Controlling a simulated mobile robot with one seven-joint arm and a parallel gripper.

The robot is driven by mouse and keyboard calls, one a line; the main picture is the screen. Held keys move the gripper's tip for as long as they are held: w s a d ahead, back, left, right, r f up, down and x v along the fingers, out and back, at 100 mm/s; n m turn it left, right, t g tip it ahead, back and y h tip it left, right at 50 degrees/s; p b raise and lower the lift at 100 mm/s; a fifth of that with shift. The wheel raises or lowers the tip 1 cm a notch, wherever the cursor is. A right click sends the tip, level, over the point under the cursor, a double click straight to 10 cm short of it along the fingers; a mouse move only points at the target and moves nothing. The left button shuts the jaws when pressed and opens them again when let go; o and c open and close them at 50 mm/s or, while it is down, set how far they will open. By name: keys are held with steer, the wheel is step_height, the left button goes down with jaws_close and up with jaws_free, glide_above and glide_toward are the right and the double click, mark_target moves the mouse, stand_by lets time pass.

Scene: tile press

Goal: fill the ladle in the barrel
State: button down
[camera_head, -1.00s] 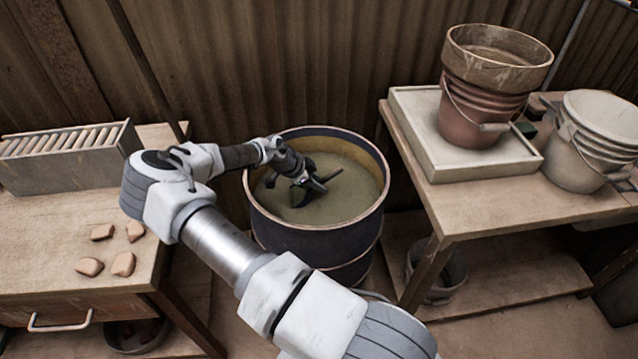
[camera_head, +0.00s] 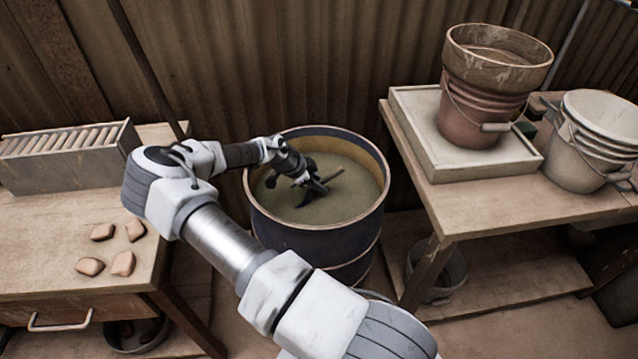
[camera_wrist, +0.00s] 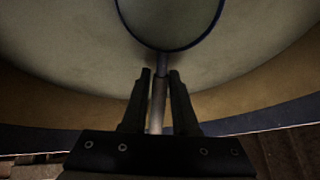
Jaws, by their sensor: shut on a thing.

=== Problem requirements ===
Restate word for word only the lines from the one with "State: button down" through the last line of the material, both included. Any picture should be left out.

=== Result of the exercise ===
State: button down
[camera_head, -1.00s] 
[camera_head, +0.00s] 
[camera_wrist, +0.00s] 
Jaws, by their sensor: shut on a thing.

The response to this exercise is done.